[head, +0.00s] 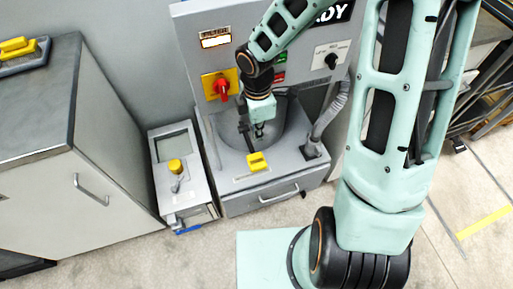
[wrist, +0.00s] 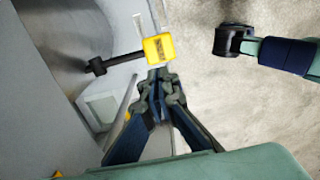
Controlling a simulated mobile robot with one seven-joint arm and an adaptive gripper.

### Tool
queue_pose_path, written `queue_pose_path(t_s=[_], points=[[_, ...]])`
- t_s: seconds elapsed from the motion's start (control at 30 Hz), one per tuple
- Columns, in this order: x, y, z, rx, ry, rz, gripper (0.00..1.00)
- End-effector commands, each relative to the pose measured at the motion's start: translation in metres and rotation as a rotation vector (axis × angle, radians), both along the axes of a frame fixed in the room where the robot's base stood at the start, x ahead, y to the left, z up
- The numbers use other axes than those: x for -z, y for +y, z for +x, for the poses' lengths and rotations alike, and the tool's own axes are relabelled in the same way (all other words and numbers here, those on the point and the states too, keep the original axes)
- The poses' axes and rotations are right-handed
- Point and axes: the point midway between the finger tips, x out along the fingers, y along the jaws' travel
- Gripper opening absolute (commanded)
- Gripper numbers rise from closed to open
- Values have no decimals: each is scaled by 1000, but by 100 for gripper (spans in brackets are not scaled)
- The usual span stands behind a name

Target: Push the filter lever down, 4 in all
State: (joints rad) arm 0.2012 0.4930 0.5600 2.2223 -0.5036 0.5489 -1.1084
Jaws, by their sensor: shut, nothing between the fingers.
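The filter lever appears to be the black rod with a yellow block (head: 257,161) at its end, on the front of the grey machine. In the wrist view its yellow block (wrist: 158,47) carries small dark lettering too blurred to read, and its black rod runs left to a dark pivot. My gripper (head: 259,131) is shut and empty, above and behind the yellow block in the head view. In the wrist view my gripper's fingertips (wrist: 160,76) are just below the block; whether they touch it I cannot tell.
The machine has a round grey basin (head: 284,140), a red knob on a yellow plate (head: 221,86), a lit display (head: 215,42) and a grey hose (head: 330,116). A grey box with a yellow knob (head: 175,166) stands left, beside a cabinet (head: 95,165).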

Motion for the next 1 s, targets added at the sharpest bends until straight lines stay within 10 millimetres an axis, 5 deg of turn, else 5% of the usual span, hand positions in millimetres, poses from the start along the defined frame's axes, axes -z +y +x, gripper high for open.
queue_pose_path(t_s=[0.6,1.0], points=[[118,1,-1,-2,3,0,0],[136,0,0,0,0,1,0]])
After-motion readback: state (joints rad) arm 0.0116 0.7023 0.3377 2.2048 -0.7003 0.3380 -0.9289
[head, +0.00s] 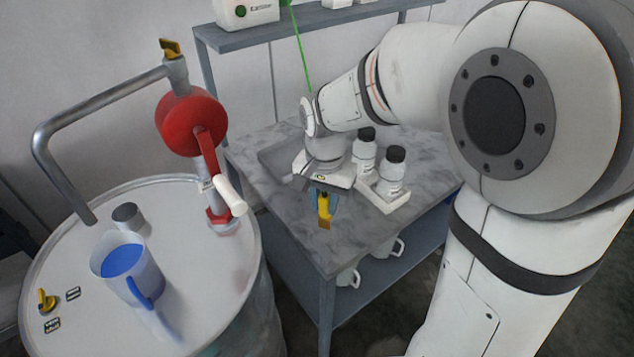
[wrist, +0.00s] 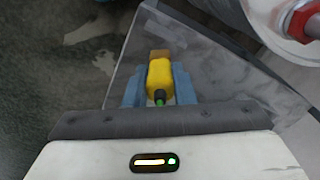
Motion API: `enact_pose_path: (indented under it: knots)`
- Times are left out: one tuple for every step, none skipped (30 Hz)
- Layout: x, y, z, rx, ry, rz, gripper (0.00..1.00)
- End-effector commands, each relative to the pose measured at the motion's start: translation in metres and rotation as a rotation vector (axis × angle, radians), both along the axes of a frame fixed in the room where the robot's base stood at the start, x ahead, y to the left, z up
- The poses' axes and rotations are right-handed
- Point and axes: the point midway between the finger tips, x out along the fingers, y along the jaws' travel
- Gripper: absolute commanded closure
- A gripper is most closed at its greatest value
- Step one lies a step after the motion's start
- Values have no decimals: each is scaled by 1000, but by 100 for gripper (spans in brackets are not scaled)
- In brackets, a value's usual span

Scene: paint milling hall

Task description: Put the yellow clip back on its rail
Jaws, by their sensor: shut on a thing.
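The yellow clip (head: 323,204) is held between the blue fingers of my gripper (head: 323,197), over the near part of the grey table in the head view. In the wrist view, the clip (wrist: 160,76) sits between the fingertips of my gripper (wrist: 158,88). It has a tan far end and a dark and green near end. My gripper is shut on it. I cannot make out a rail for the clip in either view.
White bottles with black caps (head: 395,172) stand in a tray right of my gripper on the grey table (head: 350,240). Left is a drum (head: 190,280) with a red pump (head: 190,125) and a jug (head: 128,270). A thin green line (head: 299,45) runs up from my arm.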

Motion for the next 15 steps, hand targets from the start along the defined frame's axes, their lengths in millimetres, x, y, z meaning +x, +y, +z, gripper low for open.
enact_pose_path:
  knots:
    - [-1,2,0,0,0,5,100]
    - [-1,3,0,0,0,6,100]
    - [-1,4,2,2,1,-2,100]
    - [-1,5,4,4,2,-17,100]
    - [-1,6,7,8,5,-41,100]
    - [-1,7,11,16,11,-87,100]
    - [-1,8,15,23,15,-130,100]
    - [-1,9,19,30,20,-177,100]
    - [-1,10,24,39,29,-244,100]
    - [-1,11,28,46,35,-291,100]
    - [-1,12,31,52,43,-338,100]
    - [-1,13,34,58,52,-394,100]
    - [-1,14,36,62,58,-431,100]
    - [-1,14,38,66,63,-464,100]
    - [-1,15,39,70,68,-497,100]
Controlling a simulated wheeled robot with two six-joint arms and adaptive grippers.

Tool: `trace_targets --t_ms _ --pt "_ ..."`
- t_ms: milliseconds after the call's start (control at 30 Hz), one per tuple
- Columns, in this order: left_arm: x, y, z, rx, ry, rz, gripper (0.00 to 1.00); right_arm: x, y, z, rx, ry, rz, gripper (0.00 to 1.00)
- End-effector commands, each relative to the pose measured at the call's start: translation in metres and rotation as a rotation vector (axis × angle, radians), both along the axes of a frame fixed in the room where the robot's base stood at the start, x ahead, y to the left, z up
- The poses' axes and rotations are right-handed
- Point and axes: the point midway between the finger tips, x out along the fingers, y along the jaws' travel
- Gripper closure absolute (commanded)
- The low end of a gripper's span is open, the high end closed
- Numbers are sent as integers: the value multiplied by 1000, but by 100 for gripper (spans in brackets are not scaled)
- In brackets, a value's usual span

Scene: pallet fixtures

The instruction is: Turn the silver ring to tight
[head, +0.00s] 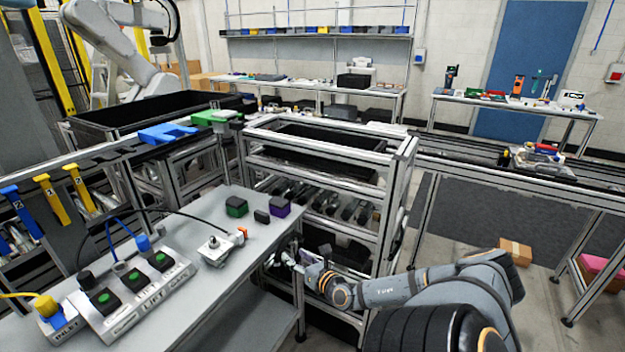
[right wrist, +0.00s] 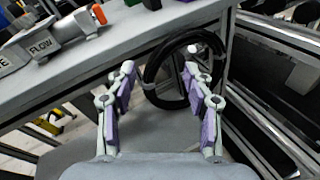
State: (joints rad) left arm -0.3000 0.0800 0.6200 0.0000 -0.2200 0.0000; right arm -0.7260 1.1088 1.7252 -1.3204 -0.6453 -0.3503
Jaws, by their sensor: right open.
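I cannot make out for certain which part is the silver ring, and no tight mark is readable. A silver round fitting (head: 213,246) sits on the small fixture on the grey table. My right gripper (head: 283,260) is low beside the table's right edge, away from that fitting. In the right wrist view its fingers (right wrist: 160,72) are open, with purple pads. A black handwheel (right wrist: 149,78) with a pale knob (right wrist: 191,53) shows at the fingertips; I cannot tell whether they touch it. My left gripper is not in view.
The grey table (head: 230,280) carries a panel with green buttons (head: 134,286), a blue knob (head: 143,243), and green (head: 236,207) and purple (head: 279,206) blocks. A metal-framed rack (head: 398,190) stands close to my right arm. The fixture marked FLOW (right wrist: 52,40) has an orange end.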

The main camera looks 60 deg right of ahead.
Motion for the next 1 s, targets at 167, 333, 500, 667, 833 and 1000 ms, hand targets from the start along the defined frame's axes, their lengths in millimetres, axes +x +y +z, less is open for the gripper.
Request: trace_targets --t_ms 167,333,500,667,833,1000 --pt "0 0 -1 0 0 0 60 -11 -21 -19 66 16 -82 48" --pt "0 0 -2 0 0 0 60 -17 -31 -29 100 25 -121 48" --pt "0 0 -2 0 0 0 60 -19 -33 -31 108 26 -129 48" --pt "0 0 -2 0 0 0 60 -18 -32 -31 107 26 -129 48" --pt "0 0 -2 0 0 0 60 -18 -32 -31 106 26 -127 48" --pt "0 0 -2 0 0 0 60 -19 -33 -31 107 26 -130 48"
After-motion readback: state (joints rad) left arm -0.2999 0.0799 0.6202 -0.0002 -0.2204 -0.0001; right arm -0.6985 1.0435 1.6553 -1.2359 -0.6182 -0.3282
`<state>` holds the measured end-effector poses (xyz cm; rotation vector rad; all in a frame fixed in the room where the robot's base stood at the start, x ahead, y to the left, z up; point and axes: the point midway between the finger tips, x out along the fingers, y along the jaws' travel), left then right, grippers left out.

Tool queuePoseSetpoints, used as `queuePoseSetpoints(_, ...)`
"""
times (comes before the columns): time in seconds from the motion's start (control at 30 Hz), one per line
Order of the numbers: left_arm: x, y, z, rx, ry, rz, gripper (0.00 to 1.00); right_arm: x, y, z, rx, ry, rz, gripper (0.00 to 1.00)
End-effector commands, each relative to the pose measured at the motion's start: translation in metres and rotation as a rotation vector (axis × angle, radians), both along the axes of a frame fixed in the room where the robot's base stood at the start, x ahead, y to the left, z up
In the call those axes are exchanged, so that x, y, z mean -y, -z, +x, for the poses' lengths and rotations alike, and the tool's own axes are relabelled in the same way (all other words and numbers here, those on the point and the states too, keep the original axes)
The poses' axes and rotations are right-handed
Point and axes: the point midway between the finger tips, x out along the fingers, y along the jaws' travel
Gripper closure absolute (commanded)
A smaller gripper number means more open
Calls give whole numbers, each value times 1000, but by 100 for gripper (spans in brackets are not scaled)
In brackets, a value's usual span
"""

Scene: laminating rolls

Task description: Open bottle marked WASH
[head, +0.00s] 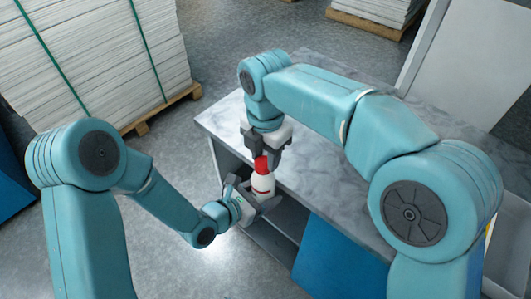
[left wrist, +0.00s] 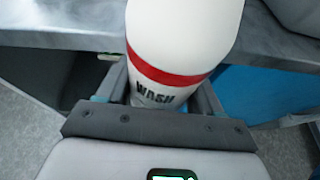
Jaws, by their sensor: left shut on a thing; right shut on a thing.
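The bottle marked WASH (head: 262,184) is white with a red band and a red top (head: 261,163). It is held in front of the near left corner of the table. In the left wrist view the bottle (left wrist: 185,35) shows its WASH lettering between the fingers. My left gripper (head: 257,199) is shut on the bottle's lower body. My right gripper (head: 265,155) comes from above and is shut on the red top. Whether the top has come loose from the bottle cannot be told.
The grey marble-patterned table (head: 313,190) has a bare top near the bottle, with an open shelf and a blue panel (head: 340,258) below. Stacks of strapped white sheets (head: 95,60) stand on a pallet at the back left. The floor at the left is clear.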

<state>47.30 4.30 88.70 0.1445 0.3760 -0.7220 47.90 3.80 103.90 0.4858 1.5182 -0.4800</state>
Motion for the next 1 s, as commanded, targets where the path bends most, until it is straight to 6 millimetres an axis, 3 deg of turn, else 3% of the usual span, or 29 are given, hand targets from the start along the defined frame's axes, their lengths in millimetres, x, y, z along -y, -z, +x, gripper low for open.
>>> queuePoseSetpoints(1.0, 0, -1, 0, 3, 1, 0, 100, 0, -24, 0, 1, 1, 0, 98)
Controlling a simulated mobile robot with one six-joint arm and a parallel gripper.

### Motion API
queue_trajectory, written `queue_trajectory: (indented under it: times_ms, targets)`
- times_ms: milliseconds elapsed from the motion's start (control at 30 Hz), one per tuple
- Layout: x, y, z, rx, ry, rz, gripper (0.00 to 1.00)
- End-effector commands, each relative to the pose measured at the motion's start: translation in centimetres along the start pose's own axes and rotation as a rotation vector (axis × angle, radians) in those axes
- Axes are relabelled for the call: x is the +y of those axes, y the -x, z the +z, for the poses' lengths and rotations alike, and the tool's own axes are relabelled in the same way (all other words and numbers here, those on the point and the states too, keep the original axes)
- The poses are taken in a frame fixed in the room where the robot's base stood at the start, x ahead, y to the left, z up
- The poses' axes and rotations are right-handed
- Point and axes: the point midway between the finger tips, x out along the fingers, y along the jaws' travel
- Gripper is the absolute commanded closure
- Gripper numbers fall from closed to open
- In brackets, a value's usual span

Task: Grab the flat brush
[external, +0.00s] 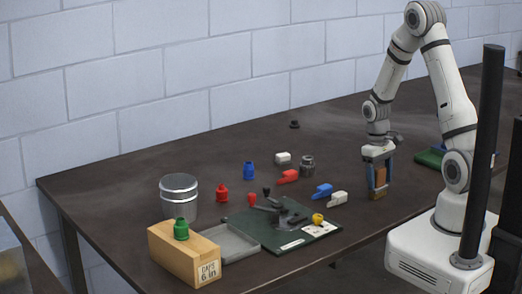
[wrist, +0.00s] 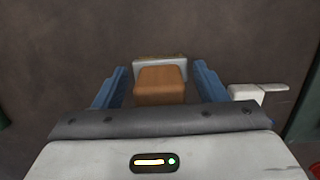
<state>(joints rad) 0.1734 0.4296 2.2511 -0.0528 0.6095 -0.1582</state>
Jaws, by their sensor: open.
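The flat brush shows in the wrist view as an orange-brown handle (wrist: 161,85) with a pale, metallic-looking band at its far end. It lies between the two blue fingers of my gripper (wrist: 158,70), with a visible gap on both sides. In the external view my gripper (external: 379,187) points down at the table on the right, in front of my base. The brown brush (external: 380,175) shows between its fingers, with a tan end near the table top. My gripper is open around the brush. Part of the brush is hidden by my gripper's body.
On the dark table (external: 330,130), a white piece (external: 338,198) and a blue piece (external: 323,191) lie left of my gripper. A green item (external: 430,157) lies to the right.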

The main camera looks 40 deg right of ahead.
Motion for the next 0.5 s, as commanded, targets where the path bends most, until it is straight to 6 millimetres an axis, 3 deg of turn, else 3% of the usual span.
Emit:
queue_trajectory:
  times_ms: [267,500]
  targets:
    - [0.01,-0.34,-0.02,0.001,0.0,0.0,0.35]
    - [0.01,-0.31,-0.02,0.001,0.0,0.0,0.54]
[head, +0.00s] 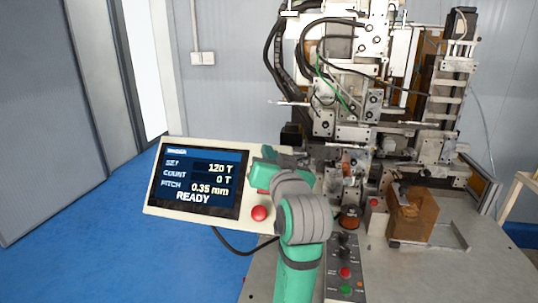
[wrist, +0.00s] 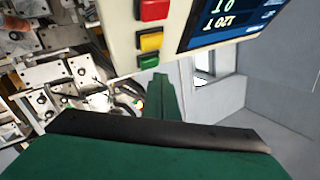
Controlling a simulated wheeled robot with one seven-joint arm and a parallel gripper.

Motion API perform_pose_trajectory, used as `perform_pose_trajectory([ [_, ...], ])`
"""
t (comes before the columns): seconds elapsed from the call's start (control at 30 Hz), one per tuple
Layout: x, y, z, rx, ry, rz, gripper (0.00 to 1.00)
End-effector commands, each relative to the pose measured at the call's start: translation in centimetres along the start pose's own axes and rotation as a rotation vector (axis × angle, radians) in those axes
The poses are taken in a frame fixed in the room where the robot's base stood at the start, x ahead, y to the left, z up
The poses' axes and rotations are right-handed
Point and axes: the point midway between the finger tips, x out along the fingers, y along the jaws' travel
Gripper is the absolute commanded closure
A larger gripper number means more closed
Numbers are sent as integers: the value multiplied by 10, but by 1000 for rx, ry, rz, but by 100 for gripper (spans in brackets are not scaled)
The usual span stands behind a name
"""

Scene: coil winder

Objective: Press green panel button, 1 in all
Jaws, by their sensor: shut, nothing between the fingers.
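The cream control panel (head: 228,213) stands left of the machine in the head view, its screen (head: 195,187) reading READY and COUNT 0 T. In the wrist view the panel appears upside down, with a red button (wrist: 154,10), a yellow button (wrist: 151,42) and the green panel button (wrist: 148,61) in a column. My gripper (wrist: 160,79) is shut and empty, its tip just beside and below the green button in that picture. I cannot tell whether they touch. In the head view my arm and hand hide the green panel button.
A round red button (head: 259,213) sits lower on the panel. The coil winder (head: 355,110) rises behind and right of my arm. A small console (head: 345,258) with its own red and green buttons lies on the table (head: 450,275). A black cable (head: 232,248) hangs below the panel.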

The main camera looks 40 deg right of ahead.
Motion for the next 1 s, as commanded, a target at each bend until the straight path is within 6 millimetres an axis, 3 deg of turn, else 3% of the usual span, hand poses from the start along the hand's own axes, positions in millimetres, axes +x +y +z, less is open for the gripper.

# # # # #

What you need to do:
Check each line of the records above for the word "adaptive", then give the number of lines that have it, with no other words.

Solution:
2